In der Pause treiben die Kongressteilnehmer mit Schwarmintelligenz über die Teppiche und aneinander vorbei. Gemütlich wirkt keiner, gesellig auch nicht. Müsste ein Begriff gefunden werden, der auf alle zutrifft – wachsam wäre das Wort. «Das Wichtigste in unserem Beruf ist, um die Ecke sehen zu können», sagt ein Mercuria-Mann. Und in die Zukunft. Bereits wird über die Ernte 2013 spekuliert, obwohl die Böden noch gefroren sind.

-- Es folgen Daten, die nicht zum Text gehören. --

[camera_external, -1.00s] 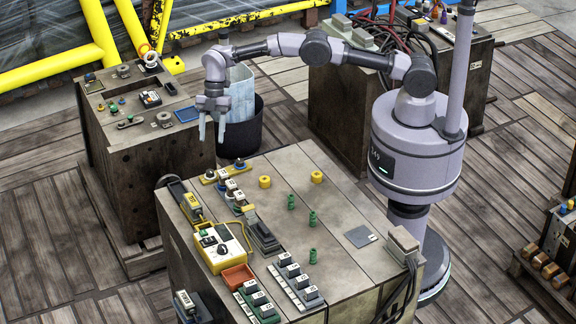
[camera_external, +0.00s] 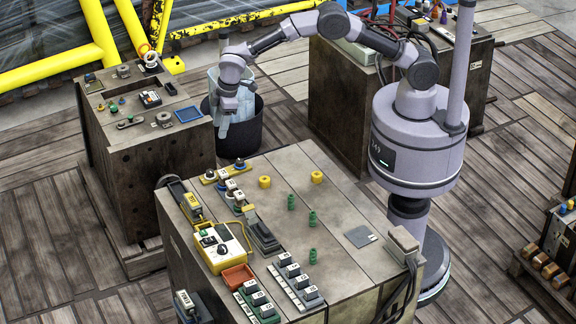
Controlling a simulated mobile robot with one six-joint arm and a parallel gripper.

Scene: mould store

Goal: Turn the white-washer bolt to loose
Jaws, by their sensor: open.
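My gripper (camera_external: 223,126) is open and empty, with its fingers pointing down. It hangs in front of a dark bin with a pale liner, between the left cabinet and the near bench. I cannot clearly pick out the white-washer bolt at this size. A yellow strip (camera_external: 208,179) with several small knobs or bolt heads, some with pale parts, lies at the near bench's far left edge, below my gripper in the picture. The left cabinet top also carries small round fittings, including a dark nut-like piece (camera_external: 163,118) and a pale ring (camera_external: 151,59).
The near bench (camera_external: 335,222) holds a yellow control box (camera_external: 218,259), a red tray (camera_external: 237,275), green pegs and several labelled blocks.

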Die wenigen Frauen sehen nach persönlichem Fitness-Trainer und teuren Airport-Käufen aus. Hier eine Hermès-Tasche aus Paris, dort ein Donna-Karan-Blazer aus New York. Schweizer gibt’s – ausser ein paar Bankern – kaum. Pictet und die Crédit Suisse schickten je fünf Leute, die Zürcher und die Genfer Kantonalbank je zwei. Der Rohstoffhandel liegt fest in den Händen von Nordamerikanern und Russen, Norwegern, Engländern, Holländern, Franzosen und Kanadiern.

Der Lausanner Event und seine zahlreichen Gegenveranstaltungen hinterliessen in der Schweizer Presse kaum Spuren. Abgesehen natürlich von der «WOZ», wo das Thema Pflichtstoff ist. Die «Weltwoche» nutzte in bewährter Manier die Gelegenheit, um das Gegenteil zu behaupten und Rohstoff-Spekulanten «nützlich» zu finden. Schliesslich bringen sie den Weizenbauern mit dem Bäcker zusammen und sorgen für den richtigen Preis. Dass sich dieser Preis im letzten Jahr verdoppelt hat, führt das Blatt darauf zurück, dass jetzt auch die Schwellenländer Steaks essen wollen.

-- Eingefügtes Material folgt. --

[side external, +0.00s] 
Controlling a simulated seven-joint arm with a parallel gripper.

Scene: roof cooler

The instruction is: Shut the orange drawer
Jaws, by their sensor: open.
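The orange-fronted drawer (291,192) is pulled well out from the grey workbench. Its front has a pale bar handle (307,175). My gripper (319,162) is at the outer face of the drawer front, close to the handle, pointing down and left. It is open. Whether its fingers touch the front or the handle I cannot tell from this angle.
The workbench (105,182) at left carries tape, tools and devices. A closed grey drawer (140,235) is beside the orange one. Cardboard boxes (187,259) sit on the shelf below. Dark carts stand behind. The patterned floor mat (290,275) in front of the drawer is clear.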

Oliver Classen von der NGO Erklärung von Bern wundert das Desinteresse am Rohstoffhandel nicht: «Niemand hat eine Ahnung.» Ständig ändern die Geschäftsmodelle, immer komplizierter werden die Konstrukte. Längst geht es nicht mehr nur um Kaufen, Transportieren und Verkaufen von Ware. Dafür ist die reine Händlermarge viel zu niedrig. Beim Rohöl, beispielsweise, beträgt sie höchstens 1 Prozent. Wirklich verdienen lässt sich nur «upstream», an der Quelle, der Rohstoff-Lagerstätte. Aus diesem Grund besitzen heute die meisten Rohstoff-Giganten ihre eigenen Minen, Ölfelder und Äcker, so gross wie Schweizer Kantone.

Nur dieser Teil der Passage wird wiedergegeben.